OpenWrt x86/64 Upgrade!

Sat, Jun 15, 2024 19-minute read

Table of Contents

For over 2 years now I’ve been running OpenWrt on my main router. It’s a reasonably powerful Qotom box, meaning it uses the x86/64 image which is fairly atypical for OpenWrt. And the upgrade process is not exactly straight forward. So I decided to document the procedure, and create a script to automate it!

Overview

This is a lengthy article describing my motivation for this project and the steps I took to create a script that automates the upgrade process for my OpenWrt router. If you’re just interested getting straight to the script, head to the TLDR or simply find the most updated version of the script on my GitHub page.

Requirements

  • An x86 machine running OpenWrt
  • Main drive > 256 Mb
  • Main drive split into at least 3 partitions

The 256 Mb drive requirement is a bit ridiculous, I know, but it’s to make my next point. You’ll need a /boot partition (16 Mb by default), and two others > 100 Mb each. For example, I have a 128 Gb drive, split like this:

NAME   MAJ:MIN RM   SIZE RO TYPE MOUNTPOINTS
sda      8:0    0 119.2G  0 disk 
├─sda1   8:1    0    16M  0 part 
├─sda2   8:2    0    10G  0 part 
├─sda3   8:3    0    10G  0 part /
└─sda4   8:4    0  99.2G  0 part /opt

Here, sda1 is the boot drive (containing the kernels), sda2 and sda3 are my OpenWrt root filesystem partitions, and sda4 (optional) is simply the ‘rest’ of the drive which I mount to /opt to keep certain files between upgrades - more on this later.

Background

Why am I not using a proper firewall software like pfsense, OPNsense, or otherwise? Well to be honest I probably should move my main router over to one of these purpose-built softwares and just leave my WiFi routers on OpenWrt. But there’s one (well 2) piece(s) of software that keeps me on OpenWrt - cake (and cake-autorate). This isn’t a post praising cake QoS, so I’ll just say that it is amazing for those of us still on fluctuating bandwidth connections like 4G/5G.

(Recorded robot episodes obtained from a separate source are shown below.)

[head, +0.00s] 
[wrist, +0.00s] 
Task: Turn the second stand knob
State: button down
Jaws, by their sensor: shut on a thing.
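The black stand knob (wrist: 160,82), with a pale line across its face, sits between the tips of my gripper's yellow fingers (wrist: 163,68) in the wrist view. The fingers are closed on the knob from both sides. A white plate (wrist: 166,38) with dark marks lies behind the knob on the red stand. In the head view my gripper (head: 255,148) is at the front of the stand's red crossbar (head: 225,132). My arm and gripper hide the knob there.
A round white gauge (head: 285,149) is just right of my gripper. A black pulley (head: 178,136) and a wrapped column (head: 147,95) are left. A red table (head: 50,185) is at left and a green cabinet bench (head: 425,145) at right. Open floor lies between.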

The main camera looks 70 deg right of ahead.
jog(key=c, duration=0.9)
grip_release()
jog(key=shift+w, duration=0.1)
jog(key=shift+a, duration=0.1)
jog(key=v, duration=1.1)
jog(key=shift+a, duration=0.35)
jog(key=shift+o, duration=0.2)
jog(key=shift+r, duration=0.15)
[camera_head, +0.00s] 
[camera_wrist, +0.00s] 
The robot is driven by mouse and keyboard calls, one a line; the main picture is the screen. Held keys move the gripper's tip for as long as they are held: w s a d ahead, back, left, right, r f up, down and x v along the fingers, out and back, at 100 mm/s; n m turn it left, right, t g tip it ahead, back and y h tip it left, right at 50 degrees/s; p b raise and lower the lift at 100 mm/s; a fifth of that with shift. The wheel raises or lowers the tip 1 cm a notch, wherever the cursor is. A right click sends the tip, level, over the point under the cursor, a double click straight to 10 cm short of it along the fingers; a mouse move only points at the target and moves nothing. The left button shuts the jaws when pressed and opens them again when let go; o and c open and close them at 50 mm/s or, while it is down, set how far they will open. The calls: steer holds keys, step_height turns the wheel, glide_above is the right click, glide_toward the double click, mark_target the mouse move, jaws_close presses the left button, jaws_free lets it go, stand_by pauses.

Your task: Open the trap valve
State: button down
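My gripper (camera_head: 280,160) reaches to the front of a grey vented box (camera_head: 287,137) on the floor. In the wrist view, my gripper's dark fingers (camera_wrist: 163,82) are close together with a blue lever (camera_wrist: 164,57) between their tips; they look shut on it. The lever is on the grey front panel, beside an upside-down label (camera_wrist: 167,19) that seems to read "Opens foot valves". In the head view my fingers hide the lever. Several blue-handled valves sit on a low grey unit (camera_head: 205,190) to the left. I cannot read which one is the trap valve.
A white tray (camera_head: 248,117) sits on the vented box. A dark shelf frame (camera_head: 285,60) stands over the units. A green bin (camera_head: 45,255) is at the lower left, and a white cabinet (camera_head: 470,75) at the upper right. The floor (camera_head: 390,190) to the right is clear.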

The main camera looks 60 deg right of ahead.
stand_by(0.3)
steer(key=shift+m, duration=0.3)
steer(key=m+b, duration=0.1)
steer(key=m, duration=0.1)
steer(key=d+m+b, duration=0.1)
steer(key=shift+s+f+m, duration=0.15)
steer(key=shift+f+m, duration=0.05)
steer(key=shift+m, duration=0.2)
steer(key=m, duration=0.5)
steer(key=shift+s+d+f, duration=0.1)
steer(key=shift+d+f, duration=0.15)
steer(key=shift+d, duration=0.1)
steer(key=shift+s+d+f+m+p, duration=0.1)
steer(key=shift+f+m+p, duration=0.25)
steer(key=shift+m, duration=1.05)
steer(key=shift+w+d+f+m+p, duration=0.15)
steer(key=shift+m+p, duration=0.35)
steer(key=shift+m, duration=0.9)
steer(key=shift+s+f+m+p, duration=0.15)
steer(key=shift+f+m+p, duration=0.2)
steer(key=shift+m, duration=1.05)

Because of this, I am running OpenWrt on an x86/64 machine which isn’t very well supported by the OpenWrt project. There are directions on getting it to work, but as soon as you get to the “Upgrading” section, things look a lot more challenging. Normally, on my WiFi routers, there’s a “sysupgrade” option that makes upgrading between versions effortless.

So I’ve followed the instructions a handful of times to upgrade my box between both minor and major versions. It’s worked well, but was often a frustrating process. That was until I came across a post by user “frolic” in the OpenWrt forums. The idea is straight forward, and upon seeing the steps, I decided to jump in and try it myself.

This process worked well enough, so why not create a script to do it automatically? ;)

Basic idea

The idea behind this upgrade is to have at least 3 partitions on your main drive. For example:

/dev/sda1 = Boot partition
/dev/sda2 = OpenWrt root filesystem partition 1
/dev/sda3 = OpenWrt root filesystem partition 2
/dev/sdaX = Whatever else you'd like (more on this later)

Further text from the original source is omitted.